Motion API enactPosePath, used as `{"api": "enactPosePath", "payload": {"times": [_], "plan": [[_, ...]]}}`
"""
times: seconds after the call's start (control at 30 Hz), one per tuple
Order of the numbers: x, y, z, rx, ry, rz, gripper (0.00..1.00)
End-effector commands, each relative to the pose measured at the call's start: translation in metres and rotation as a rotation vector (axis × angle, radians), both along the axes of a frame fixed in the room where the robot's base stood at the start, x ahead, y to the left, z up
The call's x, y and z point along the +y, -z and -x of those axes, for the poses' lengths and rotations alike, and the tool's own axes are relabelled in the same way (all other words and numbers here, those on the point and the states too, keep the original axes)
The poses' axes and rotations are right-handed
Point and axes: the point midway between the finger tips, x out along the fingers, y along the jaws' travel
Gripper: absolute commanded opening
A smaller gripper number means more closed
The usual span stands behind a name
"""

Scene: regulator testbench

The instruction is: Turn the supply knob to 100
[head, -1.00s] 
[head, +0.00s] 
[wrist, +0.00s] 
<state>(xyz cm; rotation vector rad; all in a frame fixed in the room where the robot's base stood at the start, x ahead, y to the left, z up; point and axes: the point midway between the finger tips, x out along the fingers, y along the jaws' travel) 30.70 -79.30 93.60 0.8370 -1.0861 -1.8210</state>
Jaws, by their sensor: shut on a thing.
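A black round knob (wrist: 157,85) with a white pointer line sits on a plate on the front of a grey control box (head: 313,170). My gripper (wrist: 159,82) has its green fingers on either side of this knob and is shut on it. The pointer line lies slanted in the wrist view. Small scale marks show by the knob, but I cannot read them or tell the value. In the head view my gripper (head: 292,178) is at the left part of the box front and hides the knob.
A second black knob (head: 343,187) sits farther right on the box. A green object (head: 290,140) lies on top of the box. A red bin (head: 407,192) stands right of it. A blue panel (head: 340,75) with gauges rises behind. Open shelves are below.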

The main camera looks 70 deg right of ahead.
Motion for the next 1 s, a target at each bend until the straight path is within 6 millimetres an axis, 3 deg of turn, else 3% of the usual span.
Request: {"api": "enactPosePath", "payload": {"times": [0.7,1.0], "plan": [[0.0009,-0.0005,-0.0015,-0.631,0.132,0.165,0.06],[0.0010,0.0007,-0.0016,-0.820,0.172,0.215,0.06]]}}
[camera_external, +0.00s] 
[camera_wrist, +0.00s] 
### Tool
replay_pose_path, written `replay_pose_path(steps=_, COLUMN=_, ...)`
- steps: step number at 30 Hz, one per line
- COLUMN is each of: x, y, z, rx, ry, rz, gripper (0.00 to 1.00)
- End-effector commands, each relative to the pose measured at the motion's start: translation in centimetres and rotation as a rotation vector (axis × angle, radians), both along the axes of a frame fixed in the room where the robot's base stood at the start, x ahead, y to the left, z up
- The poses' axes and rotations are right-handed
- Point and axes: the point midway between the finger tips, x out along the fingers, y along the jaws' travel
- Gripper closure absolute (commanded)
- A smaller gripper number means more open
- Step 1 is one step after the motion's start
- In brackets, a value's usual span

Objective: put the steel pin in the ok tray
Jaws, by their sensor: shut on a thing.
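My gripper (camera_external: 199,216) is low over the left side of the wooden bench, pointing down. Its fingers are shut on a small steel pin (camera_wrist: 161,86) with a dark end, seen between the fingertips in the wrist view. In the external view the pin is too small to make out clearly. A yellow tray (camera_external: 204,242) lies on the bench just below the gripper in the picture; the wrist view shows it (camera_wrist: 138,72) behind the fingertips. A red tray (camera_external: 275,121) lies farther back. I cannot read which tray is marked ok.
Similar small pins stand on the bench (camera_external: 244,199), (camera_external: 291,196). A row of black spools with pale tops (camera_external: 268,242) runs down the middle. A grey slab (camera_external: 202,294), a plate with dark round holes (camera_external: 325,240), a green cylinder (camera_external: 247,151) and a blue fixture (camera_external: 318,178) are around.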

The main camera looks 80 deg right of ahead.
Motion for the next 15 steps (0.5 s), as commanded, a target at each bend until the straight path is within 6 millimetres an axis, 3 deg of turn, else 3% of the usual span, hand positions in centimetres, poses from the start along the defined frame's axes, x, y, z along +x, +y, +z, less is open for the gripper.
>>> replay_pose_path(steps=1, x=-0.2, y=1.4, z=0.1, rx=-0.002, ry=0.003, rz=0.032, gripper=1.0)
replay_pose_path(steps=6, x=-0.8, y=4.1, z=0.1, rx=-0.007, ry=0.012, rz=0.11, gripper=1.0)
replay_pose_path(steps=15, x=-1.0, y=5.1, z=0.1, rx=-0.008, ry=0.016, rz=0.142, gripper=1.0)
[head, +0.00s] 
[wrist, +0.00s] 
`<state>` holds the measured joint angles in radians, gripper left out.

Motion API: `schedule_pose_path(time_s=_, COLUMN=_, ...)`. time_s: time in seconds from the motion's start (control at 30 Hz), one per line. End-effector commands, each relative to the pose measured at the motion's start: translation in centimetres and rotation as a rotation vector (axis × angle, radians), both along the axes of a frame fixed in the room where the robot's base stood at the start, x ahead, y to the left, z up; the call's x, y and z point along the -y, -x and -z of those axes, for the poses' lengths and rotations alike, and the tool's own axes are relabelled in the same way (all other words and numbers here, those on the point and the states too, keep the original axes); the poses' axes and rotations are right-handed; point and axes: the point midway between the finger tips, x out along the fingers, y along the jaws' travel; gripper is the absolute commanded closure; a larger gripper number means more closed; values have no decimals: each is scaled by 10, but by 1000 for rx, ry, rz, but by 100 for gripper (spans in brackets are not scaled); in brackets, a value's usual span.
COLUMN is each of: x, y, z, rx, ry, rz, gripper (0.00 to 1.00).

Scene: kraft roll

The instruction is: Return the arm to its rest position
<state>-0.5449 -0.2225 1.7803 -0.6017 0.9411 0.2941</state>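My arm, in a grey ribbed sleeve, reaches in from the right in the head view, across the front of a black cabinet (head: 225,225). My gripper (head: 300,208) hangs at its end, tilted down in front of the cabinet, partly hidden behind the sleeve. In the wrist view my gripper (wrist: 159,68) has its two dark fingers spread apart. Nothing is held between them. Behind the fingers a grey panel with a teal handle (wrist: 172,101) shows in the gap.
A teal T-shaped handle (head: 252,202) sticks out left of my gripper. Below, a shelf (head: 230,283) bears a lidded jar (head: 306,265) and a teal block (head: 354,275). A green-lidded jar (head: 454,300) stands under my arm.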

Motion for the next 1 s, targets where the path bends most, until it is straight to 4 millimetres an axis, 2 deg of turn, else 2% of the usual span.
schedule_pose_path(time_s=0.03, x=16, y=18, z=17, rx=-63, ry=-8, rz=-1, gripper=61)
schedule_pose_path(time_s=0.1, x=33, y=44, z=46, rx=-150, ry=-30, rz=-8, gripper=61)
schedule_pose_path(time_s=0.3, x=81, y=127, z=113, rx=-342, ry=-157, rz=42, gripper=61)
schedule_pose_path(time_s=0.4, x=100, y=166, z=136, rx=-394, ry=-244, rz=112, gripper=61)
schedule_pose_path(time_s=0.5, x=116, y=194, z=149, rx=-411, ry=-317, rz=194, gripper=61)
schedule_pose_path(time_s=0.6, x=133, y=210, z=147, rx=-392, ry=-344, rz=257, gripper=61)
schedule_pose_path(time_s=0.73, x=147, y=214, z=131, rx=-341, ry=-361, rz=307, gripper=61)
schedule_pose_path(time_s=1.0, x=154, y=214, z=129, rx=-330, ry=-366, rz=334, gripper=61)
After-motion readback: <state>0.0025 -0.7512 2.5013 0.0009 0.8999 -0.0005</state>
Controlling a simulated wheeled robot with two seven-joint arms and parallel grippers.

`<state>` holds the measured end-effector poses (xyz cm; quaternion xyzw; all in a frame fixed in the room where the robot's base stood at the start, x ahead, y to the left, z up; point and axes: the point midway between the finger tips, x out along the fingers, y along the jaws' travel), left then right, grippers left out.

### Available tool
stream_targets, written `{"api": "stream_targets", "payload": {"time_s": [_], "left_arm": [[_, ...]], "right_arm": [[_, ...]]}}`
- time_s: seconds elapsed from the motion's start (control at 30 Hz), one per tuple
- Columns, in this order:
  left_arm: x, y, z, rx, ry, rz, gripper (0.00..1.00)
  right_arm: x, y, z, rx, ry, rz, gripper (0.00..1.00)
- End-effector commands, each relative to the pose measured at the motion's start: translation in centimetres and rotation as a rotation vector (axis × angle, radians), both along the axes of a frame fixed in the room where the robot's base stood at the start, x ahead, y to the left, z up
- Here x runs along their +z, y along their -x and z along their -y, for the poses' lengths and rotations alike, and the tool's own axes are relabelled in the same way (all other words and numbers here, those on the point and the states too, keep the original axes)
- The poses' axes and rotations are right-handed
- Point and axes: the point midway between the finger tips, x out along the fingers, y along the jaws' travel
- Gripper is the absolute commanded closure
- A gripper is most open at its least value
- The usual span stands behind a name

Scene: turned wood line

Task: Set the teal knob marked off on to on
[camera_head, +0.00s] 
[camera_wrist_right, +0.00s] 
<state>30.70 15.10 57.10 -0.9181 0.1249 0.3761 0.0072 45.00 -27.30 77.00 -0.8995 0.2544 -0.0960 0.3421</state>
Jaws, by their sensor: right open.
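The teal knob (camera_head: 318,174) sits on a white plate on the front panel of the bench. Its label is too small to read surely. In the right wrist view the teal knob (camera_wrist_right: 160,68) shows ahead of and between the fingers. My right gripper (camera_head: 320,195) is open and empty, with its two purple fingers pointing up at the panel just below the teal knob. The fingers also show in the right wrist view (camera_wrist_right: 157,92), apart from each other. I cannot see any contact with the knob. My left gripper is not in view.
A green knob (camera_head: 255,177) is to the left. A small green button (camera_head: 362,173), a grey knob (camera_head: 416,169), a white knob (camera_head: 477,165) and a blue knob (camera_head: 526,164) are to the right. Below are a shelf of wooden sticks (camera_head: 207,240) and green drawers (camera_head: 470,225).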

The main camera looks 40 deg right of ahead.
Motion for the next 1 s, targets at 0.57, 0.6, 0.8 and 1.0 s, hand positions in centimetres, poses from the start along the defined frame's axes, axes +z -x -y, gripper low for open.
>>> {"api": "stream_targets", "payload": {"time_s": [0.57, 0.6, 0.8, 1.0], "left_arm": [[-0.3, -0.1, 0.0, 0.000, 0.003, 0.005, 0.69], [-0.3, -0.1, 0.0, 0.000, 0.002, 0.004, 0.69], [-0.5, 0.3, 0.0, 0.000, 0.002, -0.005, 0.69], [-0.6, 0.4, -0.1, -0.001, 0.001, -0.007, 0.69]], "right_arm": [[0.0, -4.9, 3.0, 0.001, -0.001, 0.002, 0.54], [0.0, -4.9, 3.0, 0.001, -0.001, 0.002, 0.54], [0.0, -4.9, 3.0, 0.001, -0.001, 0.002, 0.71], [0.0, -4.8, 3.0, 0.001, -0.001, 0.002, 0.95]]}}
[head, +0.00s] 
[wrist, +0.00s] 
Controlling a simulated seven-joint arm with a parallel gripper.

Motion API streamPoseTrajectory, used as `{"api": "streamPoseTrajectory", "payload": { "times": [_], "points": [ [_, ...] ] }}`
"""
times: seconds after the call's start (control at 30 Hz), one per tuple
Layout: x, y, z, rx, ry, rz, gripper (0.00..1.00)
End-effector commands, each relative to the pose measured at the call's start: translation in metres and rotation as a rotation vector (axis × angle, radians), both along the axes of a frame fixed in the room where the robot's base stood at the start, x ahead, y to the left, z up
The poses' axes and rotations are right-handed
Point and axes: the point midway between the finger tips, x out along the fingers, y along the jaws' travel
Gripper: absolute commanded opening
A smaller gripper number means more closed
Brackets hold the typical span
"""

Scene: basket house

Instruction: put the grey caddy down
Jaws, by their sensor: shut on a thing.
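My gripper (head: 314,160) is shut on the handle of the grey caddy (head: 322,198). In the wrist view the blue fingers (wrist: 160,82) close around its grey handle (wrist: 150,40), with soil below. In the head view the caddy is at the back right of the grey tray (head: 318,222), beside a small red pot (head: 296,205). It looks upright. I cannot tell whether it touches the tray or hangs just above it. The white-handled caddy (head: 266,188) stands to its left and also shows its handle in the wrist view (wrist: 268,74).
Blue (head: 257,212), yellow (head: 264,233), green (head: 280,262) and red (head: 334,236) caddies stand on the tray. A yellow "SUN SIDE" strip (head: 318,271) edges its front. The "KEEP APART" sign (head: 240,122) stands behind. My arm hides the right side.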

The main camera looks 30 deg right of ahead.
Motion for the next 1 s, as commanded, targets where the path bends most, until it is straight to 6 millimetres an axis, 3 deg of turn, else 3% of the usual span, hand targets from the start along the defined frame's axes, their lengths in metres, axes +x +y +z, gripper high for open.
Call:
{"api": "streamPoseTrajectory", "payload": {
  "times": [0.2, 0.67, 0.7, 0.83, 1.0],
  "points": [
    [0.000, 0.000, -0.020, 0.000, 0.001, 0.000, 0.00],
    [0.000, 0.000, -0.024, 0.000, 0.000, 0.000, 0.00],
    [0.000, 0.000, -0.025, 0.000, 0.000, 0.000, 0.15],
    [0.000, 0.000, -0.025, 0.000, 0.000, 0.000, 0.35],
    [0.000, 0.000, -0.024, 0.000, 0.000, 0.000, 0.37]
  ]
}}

::::::

● Prompt
Return exactly the lines above from the line that has "[camera_wrist, +0.00s]" through the line that has "- A smaller gripper number means more open", inclusive, and nothing else.

● Result of this exercise
[camera_wrist, +0.00s] 
### Tool
replay_pose_path, written `replay_pose_path(steps=_, COLUMN=_, ...)`
- steps: step number at 30 Hz, one per line
- COLUMN is each of: x, y, z, rx, ry, rz, gripper (0.00 to 1.00)
- End-effector commands, each relative to the pose measured at the motion's start: translation in centimetres and rotation as a rotation vector (axis × angle, radians), both along the axes of a frame fixed in the room where the robot's base stood at the start, x ahead, y to the left, z up
- The poses' axes and rotations are right-handed
- Point and axes: the point midway between the finger tips, x out along the fingers, y along the jaws' travel
- Gripper closure absolute (commanded)
- A smaller gripper number means more open

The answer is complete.